→ EXERCISE BRIEF: Exactly retype the lines from the one containing "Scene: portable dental" through the one containing "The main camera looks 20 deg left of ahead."; both ends count, pictures do not.
--- Begin ENTRIES PROVIDED ---
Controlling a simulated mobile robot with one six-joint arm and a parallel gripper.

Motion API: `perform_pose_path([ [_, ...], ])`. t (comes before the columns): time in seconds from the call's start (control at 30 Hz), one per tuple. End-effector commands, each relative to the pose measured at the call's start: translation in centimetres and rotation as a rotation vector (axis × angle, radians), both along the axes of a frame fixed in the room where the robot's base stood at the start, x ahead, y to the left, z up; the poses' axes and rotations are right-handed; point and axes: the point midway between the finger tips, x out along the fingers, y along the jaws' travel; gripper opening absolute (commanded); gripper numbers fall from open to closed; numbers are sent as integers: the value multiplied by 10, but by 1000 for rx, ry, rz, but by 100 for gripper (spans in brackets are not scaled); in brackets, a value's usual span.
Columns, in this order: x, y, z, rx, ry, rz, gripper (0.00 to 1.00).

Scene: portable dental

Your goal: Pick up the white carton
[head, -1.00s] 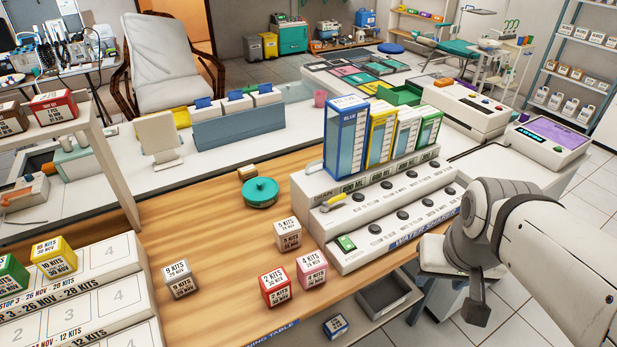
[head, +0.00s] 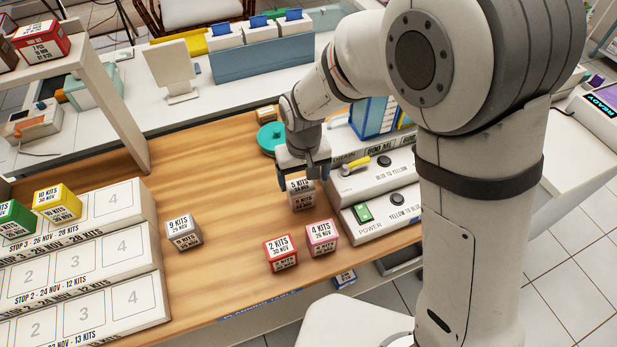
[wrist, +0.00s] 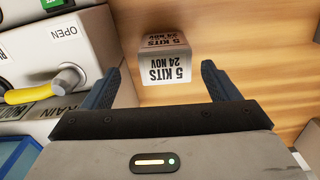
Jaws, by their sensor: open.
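The white carton, labelled "5 KITS 24 NOV" (head: 303,198), stands on the wooden table just left of the white console. My gripper (head: 303,176) is open and points down over it, hiding part of its top. In the wrist view the carton (wrist: 164,62) lies ahead, between the lines of the two spread blue fingers (wrist: 160,72), with clear gaps on both sides. The fingers do not appear to touch it.
A red carton (head: 281,253) and a pink carton (head: 322,237) stand nearer the table's front edge. A grey carton (head: 183,232) is left, beside the stepped rack (head: 150,285). The console (head: 372,180) with a yellow lever is close on the right. A teal lid (head: 271,137) sits behind.

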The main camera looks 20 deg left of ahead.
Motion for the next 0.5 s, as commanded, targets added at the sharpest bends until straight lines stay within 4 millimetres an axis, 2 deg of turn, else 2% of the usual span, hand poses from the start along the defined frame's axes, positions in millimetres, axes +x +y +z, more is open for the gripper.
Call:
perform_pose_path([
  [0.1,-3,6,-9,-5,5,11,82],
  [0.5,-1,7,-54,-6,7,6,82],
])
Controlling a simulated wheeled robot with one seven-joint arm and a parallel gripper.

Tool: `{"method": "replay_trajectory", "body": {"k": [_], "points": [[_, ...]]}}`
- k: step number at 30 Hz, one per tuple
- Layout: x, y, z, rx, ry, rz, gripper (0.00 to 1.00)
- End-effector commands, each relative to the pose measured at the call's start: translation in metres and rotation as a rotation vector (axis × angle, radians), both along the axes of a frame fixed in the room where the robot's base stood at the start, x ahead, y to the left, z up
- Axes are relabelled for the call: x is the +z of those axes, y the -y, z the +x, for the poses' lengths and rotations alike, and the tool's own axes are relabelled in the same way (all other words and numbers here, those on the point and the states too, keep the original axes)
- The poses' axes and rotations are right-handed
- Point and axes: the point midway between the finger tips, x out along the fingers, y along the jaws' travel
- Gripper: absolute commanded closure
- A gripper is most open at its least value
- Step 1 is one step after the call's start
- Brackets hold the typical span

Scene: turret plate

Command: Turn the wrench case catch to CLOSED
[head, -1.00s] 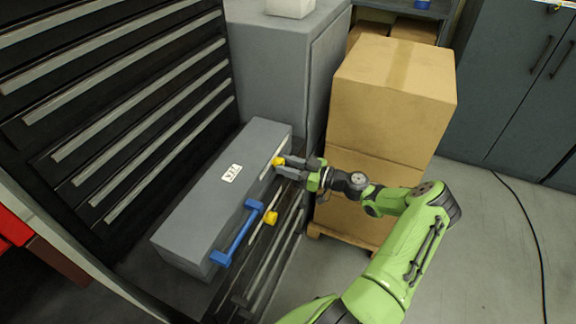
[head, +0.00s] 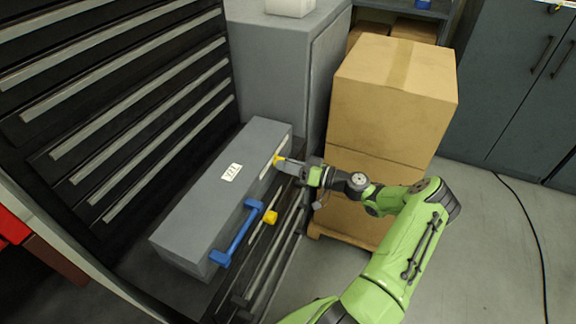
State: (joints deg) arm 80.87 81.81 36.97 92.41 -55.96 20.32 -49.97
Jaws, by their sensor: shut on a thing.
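The wrench case is a long grey box (head: 205,195) with a white label (head: 232,172) on its lid and a blue handle (head: 237,234) on its front side. A yellow catch (head: 278,160) sits at the far right end of the front, beside a pale plate (head: 267,166). A second yellow catch (head: 270,217) is beside the handle. My gripper (head: 284,165) is at the far catch, shut on it, and partly hides it. The catch's lettering is too small to read.
The case rests on a dark drawer unit (head: 265,275) with bar handles. Tall black drawers (head: 120,110) stand behind it at left. Stacked cardboard boxes (head: 390,100) on a pallet stand close to my arm at right. Open floor (head: 500,260) lies further right.

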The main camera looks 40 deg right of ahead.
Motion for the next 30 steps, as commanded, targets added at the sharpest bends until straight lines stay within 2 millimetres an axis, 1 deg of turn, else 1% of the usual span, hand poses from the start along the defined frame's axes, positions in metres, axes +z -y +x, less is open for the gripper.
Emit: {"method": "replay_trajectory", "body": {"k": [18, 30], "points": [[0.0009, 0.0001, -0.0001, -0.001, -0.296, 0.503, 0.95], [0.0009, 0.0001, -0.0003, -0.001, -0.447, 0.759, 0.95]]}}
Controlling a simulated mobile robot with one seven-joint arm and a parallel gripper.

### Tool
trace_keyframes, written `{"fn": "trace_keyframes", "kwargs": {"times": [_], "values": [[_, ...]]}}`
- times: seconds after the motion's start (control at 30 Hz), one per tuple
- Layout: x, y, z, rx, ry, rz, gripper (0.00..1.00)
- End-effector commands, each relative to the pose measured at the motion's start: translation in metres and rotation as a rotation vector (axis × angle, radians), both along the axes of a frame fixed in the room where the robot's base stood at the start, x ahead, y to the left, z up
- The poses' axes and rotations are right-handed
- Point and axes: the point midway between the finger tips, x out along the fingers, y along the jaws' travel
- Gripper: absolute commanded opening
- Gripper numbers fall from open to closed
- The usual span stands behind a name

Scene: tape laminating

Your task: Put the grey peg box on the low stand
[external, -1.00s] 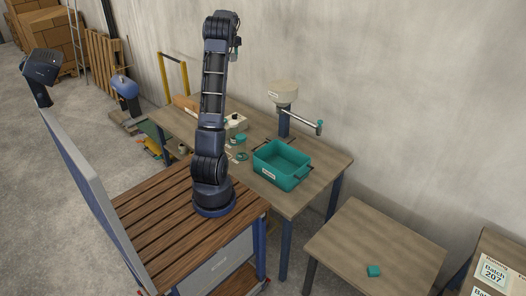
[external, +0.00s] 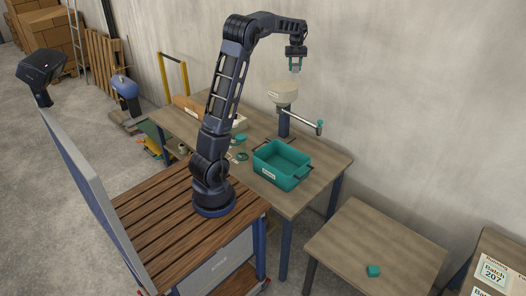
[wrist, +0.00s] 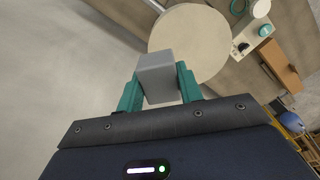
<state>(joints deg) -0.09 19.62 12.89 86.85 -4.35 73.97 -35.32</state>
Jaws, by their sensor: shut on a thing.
--- End ENTRIES PROVIDED ---
→ TASK SOLUTION:
Scene: portable dental

Your goal: Pick up the white carton
[head, -1.00s] 
[head, +0.00s] 
[wrist, +0.00s] 
Jaws, by their sensor: open.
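The white carton, labelled "5 KITS 24 NOV" (head: 303,198), stands on the wooden table just left of the white console. My gripper (head: 303,176) is open and points down over it, hiding part of its top. In the wrist view the carton (wrist: 164,62) lies ahead, between the lines of the two spread blue fingers (wrist: 160,72), with clear gaps on both sides. The fingers do not appear to touch it.
A red carton (head: 281,253) and a pink carton (head: 322,237) stand nearer the table's front edge. A grey carton (head: 183,232) is left, beside the stepped rack (head: 150,285). The console (head: 372,180) with a yellow lever is close on the right. A teal lid (head: 271,137) sits behind.

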The main camera looks 20 deg left of ahead.

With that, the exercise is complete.